(Robot episode data)
######

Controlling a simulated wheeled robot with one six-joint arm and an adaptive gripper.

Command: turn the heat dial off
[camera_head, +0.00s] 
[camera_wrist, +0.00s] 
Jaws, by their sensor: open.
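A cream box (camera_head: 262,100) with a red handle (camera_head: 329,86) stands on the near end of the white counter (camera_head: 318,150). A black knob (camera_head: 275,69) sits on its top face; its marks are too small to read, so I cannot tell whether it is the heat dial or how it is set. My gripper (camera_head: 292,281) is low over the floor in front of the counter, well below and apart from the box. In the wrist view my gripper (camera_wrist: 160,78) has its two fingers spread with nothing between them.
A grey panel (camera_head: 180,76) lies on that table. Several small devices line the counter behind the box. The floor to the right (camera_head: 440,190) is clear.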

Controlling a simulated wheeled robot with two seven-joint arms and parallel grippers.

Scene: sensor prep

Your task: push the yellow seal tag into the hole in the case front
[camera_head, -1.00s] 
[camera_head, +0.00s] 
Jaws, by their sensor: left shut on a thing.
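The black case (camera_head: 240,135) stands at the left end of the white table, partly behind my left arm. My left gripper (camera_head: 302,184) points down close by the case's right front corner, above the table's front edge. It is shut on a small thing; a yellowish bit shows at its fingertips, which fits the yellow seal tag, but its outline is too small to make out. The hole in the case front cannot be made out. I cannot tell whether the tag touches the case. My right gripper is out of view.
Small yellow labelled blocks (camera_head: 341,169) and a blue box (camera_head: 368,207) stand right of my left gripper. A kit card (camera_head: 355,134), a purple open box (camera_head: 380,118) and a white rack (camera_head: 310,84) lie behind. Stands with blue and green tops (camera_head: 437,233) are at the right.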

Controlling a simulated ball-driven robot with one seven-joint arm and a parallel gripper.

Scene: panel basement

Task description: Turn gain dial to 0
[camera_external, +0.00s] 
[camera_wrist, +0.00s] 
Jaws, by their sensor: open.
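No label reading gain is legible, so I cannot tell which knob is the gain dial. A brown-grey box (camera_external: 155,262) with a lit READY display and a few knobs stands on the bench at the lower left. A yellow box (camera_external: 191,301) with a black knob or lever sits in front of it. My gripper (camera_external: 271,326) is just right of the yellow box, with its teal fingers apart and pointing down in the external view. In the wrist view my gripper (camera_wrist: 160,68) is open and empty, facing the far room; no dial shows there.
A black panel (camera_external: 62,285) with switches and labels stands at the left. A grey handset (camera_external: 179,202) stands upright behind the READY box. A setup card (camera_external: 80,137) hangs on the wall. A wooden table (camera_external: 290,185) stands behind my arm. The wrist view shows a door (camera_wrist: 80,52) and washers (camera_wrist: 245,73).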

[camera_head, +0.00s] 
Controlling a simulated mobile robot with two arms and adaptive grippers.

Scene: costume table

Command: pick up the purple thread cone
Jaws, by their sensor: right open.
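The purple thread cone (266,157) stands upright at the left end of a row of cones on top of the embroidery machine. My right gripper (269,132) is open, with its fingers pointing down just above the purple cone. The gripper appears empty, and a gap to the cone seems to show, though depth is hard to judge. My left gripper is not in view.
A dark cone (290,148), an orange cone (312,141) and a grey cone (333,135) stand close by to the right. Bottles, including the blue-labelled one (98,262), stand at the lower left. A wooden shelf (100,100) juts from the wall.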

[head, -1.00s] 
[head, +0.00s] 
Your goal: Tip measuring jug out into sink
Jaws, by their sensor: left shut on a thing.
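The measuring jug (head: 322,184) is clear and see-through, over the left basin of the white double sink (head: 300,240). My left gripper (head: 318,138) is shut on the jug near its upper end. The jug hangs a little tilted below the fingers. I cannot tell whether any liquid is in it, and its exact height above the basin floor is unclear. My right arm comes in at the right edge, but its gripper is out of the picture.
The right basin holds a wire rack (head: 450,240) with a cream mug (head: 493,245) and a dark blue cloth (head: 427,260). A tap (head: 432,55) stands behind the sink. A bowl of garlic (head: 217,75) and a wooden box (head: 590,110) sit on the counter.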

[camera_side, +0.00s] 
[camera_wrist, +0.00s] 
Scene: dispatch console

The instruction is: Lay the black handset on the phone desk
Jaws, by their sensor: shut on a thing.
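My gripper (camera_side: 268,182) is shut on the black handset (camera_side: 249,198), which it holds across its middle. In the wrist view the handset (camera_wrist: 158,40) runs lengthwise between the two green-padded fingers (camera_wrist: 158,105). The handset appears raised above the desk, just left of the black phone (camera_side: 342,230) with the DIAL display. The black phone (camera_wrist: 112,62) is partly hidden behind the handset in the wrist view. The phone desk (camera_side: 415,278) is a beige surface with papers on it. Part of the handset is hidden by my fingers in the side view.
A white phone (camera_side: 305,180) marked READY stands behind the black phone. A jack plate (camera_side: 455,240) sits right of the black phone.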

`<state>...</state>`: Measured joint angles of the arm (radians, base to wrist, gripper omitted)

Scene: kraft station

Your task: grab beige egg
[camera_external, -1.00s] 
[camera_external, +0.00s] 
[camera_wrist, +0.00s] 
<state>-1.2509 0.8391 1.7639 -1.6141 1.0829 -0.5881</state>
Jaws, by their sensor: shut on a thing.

######

**What to do**. The records above should be duplicated in full, exactly as given.

**Exercise solution**.
Controlling a simulated wheeled robot with one six-joint arm and an adaptive gripper.

Command: turn the heat dial off
[camera_head, +0.00s] 
[camera_wrist, +0.00s] 
Jaws, by their sensor: open.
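A cream box (camera_head: 262,100) with a red handle (camera_head: 329,86) stands on the near end of the white counter (camera_head: 318,150). A black knob (camera_head: 275,69) sits on its top face; its marks are too small to read, so I cannot tell whether it is the heat dial or how it is set. My gripper (camera_head: 292,281) is low over the floor in front of the counter, well below and apart from the box. In the wrist view my gripper (camera_wrist: 160,78) has its two fingers spread with nothing between them.
A grey panel (camera_head: 180,76) lies on that table. Several small devices line the counter behind the box. The floor to the right (camera_head: 440,190) is clear.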

Controlling a simulated wheeled robot with two seven-joint arms and parallel grippers.

Scene: sensor prep

Your task: push the yellow seal tag into the hole in the case front
[camera_head, -1.00s] 
[camera_head, +0.00s] 
Jaws, by their sensor: left shut on a thing.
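The black case (camera_head: 240,135) stands at the left end of the white table, partly behind my left arm. My left gripper (camera_head: 302,184) points down close by the case's right front corner, above the table's front edge. It is shut on a small thing; a yellowish bit shows at its fingertips, which fits the yellow seal tag, but its outline is too small to make out. The hole in the case front cannot be made out. I cannot tell whether the tag touches the case. My right gripper is out of view.
Small yellow labelled blocks (camera_head: 341,169) and a blue box (camera_head: 368,207) stand right of my left gripper. A kit card (camera_head: 355,134), a purple open box (camera_head: 380,118) and a white rack (camera_head: 310,84) lie behind. Stands with blue and green tops (camera_head: 437,233) are at the right.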

Controlling a simulated ball-driven robot with one seven-joint arm and a parallel gripper.

Scene: panel basement

Task description: Turn gain dial to 0
[camera_external, +0.00s] 
[camera_wrist, +0.00s] 
Jaws, by their sensor: open.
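No label reading gain is legible, so I cannot tell which knob is the gain dial. A brown-grey box (camera_external: 155,262) with a lit READY display and a few knobs stands on the bench at the lower left. A yellow box (camera_external: 191,301) with a black knob or lever sits in front of it. My gripper (camera_external: 271,326) is just right of the yellow box, with its teal fingers apart and pointing down in the external view. In the wrist view my gripper (camera_wrist: 160,68) is open and empty, facing the far room; no dial shows there.
A black panel (camera_external: 62,285) with switches and labels stands at the left. A grey handset (camera_external: 179,202) stands upright behind the READY box. A setup card (camera_external: 80,137) hangs on the wall. A wooden table (camera_external: 290,185) stands behind my arm. The wrist view shows a door (camera_wrist: 80,52) and washers (camera_wrist: 245,73).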

[camera_head, +0.00s] 
Controlling a simulated mobile robot with two arms and adaptive grippers.

Scene: costume table

Command: pick up the purple thread cone
Jaws, by their sensor: right open.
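The purple thread cone (266,157) stands upright at the left end of a row of cones on top of the embroidery machine. My right gripper (269,132) is open, with its fingers pointing down just above the purple cone. The gripper appears empty, and a gap to the cone seems to show, though depth is hard to judge. My left gripper is not in view.
A dark cone (290,148), an orange cone (312,141) and a grey cone (333,135) stand close by to the right. Bottles, including the blue-labelled one (98,262), stand at the lower left. A wooden shelf (100,100) juts from the wall.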

[head, -1.00s] 
[head, +0.00s] 
Your goal: Tip measuring jug out into sink
Jaws, by their sensor: left shut on a thing.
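The measuring jug (head: 322,184) is clear and see-through, over the left basin of the white double sink (head: 300,240). My left gripper (head: 318,138) is shut on the jug near its upper end. The jug hangs a little tilted below the fingers. I cannot tell whether any liquid is in it, and its exact height above the basin floor is unclear. My right arm comes in at the right edge, but its gripper is out of the picture.
The right basin holds a wire rack (head: 450,240) with a cream mug (head: 493,245) and a dark blue cloth (head: 427,260). A tap (head: 432,55) stands behind the sink. A bowl of garlic (head: 217,75) and a wooden box (head: 590,110) sit on the counter.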

[camera_side, +0.00s] 
[camera_wrist, +0.00s] 
Scene: dispatch console

The instruction is: Lay the black handset on the phone desk
Jaws, by their sensor: shut on a thing.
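My gripper (camera_side: 268,182) is shut on the black handset (camera_side: 249,198), which it holds across its middle. In the wrist view the handset (camera_wrist: 158,40) runs lengthwise between the two green-padded fingers (camera_wrist: 158,105). The handset appears raised above the desk, just left of the black phone (camera_side: 342,230) with the DIAL display. The black phone (camera_wrist: 112,62) is partly hidden behind the handset in the wrist view. The phone desk (camera_side: 415,278) is a beige surface with papers on it. Part of the handset is hidden by my fingers in the side view.
A white phone (camera_side: 305,180) marked READY stands behind the black phone. A jack plate (camera_side: 455,240) sits right of the black phone.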

`<state>...</state>`: Measured joint angles of the arm (radians, base to wrist, gripper omitted)

Scene: kraft station

Your task: grab beige egg
[camera_external, -1.00s] 
[camera_external, +0.00s] 
[camera_wrist, +0.00s] 
<state>-1.2509 0.8391 1.7639 -1.6141 1.0829 -0.5881</state>
Jaws, by their sensor: shut on a thing.

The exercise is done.